Inspired by historical images of violence, both Travis Somerville and Ken Gonzales-Day’s installations focus on the mechanisms surrounding violence rather than the victims, requiring viewers to ascertain what is missing. Somerville’s Crowd Source is based on a photograph of the 1930 lynching of Thomas Shipp and Abraham Smith, two African-American teenagers. Far from a simple meditation on past oppression, the work suggests the persistence of racial injustice in the 21st century: Crowd Source is a contemporary term for gathering wisdom, insight, or support from large groups of people—often via the internet. Gonzales-Day derived his Erased Lynching series from found lynching postcards and archival source material of Mexican, Native American, and Asian lynching victims in California from 1850-1935. Gonzales-Day digitally removed the victims from the historical postcards, and Somerville drew only the faces of the onlookers; in both works the absence of the body illustrates the erasure of these events from public memory. Both Somerville and Gonzales-Day shift the gaze from the corpse to the mechanisms of lynching itself: the mob, the tree, the spectacle of the event, and the role of flash photography in memorializing a tragic moment and perpetuating myths about “frontier justice” in American history.
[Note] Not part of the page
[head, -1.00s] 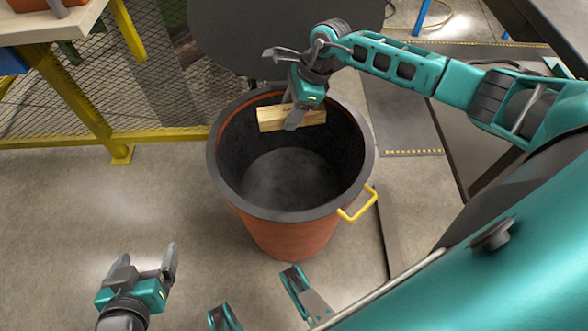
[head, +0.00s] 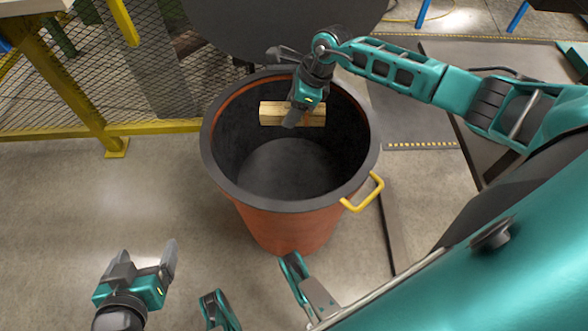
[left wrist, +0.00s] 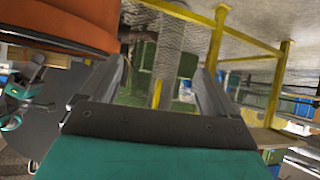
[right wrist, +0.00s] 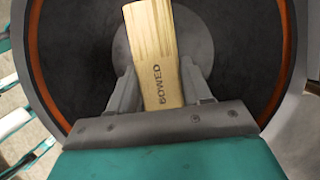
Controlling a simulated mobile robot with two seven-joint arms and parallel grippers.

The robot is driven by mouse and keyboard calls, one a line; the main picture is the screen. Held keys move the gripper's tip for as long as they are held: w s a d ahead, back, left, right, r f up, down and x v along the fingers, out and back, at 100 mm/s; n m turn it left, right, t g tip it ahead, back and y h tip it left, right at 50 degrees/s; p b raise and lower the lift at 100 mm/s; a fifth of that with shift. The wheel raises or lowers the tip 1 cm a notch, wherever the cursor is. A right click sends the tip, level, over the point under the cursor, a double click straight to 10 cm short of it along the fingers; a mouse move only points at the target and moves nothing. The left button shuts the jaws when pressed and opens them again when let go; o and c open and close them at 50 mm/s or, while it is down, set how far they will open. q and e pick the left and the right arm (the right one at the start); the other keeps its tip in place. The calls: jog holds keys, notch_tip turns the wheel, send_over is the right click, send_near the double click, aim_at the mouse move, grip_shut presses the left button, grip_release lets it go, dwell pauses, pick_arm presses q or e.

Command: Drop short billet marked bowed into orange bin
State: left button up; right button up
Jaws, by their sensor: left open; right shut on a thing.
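The short billet (head: 275,113) is a pale wooden block. In the right wrist view the billet (right wrist: 157,55) shows the word BOWED on its face. My right gripper (head: 294,118) is shut on it and holds it over the mouth of the orange bin (head: 285,228), towards the far side. The bin has a dark grey rim and a dark inside, whose visible floor looks empty. In the right wrist view the bin's dark inside (right wrist: 240,60) lies behind the billet. My left gripper (head: 150,262) is open and empty, left of the bin and apart from it.
A yellow handle (head: 364,194) sticks out at the bin's right side. A yellow-framed mesh fence (head: 60,90) stands behind on the left. A dark round surface (head: 285,30) lies beyond the bin. The floor (head: 60,230) at left is clear.

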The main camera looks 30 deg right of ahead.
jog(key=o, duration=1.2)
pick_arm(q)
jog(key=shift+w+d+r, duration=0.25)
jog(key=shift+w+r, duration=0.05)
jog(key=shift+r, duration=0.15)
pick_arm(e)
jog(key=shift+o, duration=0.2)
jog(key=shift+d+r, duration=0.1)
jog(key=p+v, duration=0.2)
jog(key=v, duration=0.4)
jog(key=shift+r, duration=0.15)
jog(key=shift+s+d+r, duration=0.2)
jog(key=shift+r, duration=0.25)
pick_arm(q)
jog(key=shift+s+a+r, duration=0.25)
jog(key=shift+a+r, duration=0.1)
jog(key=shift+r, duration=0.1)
Using retro-reflective screen-printing technology, Hank Willis Thomas obscures archival press photographs of public events that resolve only through flash photography. To the naked eye, the images appear as white-washed scenes devoid of any perceptible narrative; through the augmented gaze of the camera’s lens and flash, the images document instances of racial and social injustice. With All Deliberate Speed both obscures and reveals the Pulitzer-Prize winning, 1976 photograph of a white man assaulting a black civil rights lawyer with a pole bearing the American flag. In transforming the use of a cell phone camera from an option into a necessity in order to view his work, Thomas gives contemporary viewers a choice: to see and engage with history, or to avoid it.